Ms Faehrmann wrote that “As Chair of this Inquiry, I was at times angered and horrified to learn exactly how much damage the free and unfettered historical practice of taking water from the floodplains has wrought – on communities and industries and most especially on the environment.”
“Out of this Inquiry, I am hopeful that we can find a way forward which will benefit all water users, restore landscapes which have suffered under the practice and ensure we never repeat the mass fish kills of three years ago.”
Ms Faehrmann particularly emphasized that “genuine and earnest consultation” with First Nations People as well as ensuring “science and environmental voices” are heavily considered in future Government decisions will greatly improve the overall health of the Murray-Darling Basin.
The legal status of Floodplain Harvesting was cast into doubt earlier this year when two disallowance motions were cast by The ALP, the Shooters Fishers and Farmers Party and The Greens. This latest inquiry and report which involved 54 witnesses and 289 submissions from stakeholders has been the result of those disallowances. The NSW Government will now have 6 months to formally respond to the report but it is expected that Hon. Melinda Pavey, MP, Minister for Water, Property and Housing will begin issuing licenses in the coming days who previously described the disallowances as potentially placing farmers in “handcuffs” and “jeopardising at least half a billion dollars of the NSW productive sector.”
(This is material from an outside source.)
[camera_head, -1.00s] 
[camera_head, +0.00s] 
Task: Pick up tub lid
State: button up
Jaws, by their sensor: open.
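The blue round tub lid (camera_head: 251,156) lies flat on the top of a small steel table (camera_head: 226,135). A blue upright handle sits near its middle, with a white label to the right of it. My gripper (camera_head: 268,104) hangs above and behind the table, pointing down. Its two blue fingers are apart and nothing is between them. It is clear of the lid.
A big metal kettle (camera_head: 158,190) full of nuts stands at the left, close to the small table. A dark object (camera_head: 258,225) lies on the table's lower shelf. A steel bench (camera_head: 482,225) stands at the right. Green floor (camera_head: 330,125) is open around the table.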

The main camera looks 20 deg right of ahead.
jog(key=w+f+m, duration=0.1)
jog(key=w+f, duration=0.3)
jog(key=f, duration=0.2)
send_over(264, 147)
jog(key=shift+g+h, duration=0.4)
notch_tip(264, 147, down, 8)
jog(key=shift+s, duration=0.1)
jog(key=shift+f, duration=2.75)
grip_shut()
According to NSW Government, this will allow irrigators take water under clearer pretences. The lack of clarity has been frustrating for many irrigators. In a statement in May, following the second disallowance, the state water regulator, Natural Resources Access Regulator (NRAR) advised “[a]ny landholder considering floodplain harvesting may wish to seek their own legal advice.” Bret Walker AO SC who was tasked with clarifying this to the committee wrote in his opinion that “The circumstances that have obtained for generations are, it turns out, circumstances under which the take of water through floodplain harvesting should be considered (not merely “could be considered”) a legal activity. That is, of course, not the same as suggesting that this is a desirable state of affairs – but that is a question of policy for legislators.” Mr Walker’s statements were praised by the Water Minister on her website, stating that the “impetus” had been put “squarely back on the shoulders of the NSW Legislative Council to allow the Government to regulate floodplain harvesting.”
In a dissenting Statement, National party member Hon Ben Franklin MLC expressed frustration that some of the recommendations in the report would delay the NSW Government’s ability to license floodplain harvesting. In regards to a recommendation that Government ensure rainfall run off be metered and reported as part of extraction limits, he said that “it is disappointing the Inquiry has fundamentally rejected the need for urgency” and has demanded changes which would delay the licencing of floodplain harvesting at least five years…This would require the Government to develop an even more complex model… further delaying the much-needed regulation.”
The report states that whilst it finds that “floodplain harvesting is not an offence under section 60A”, “issues of lawfulness arise in the practice of floodplain harvesting when a work is used, and this must be examined on a case by case basis… The only way to further improve assessments of the cumulative impacts, and to properly understand any and all impacts is through accurate metering of take during floodplain harvesting events”
Many stakeholders who gave evidence to the committee advocated that there was an absence of any regulatory framework to ensure legal limits of storage and water takes were consistent with regulations. For these stakeholders the independence of Natural Resources Access Regulator (NRAR) was a particular point of concern. Southern Riverina Irrigators, The Murray Regional Strategy Group’s, and Mrs Helen Dalton MP, Member for Murray, emphasized that NRAR is under direction from Department of Planning Industry and Environment and that the supposedly independent body is largely beholden to the office of Hon Minister Melinda Pavey.
Shooters Fishers and Farmers Party member The Hon Mark Banasiak, took exception to a number of findings and recommendations including that “That the NSW Government has failed to meet its obligations under the Murray-Darling Basin Agreement by allowing the unchecked growth of unregulated floodplain harvesting extraction to volumes well in excess of the 1994 Murray-Darling Basin Cap.” Mr Banasiak stated that “[This] ignores the fact that successive governments of differing political persuasions have failed in this task.” Many of Mr Banasiak’s exceptions seemed to push towards the inclusion of statements that prioritised the need for increased monitoring over the economic, social, cultural and environmental impacts. Many of these comments seemed more in line with Government’s push to issue floodplain harvesting licenses than previously implied by Mr Banasiak who in September implored Government, “to step up and act like a government not an inebriated tinkerer. SFF will not support this tawdry effort; floodplain harvesting must be brought into a properly designed water sharing plan.”
Local SFF member for Barwon Roy Butler MP said finding the balance in water sharing throughout the basin has been the challenge and he believes regulating it to legal limits will produce better outcomes across the Murray Darling Basin. Communities of the MDB “should have never been in this situation with floodplain harvesting.” “Whilst floodplain harvesting has been unregulated there has been growth in use, to get it pulled back to get a haircut to the legal limits, that has been the challenge.” The inquiry and its findings will help towards “a fair outcome for everyone that looks after downstream communities, and that makes sure that agriculture has some sort of certainty.” Mr Butler emphasised that the lack of regulation around floodplain harvesting was not only from the current government. “For 19 years successive governments, have failed to properly regulate floodplain harvesting, for 19 years floodplain harvesting has sat outside of any regulatory framework if you read the water sharing plan, the back end of it says yeah we know about floodplain harvesting, we will get to it.”
The NSW Government will now have 6 months to formally respond to the report, but it is expected that Hon. Melinda Pavey, MP, Minister for Water, Property and Housing will begin issuing licenses in the coming days.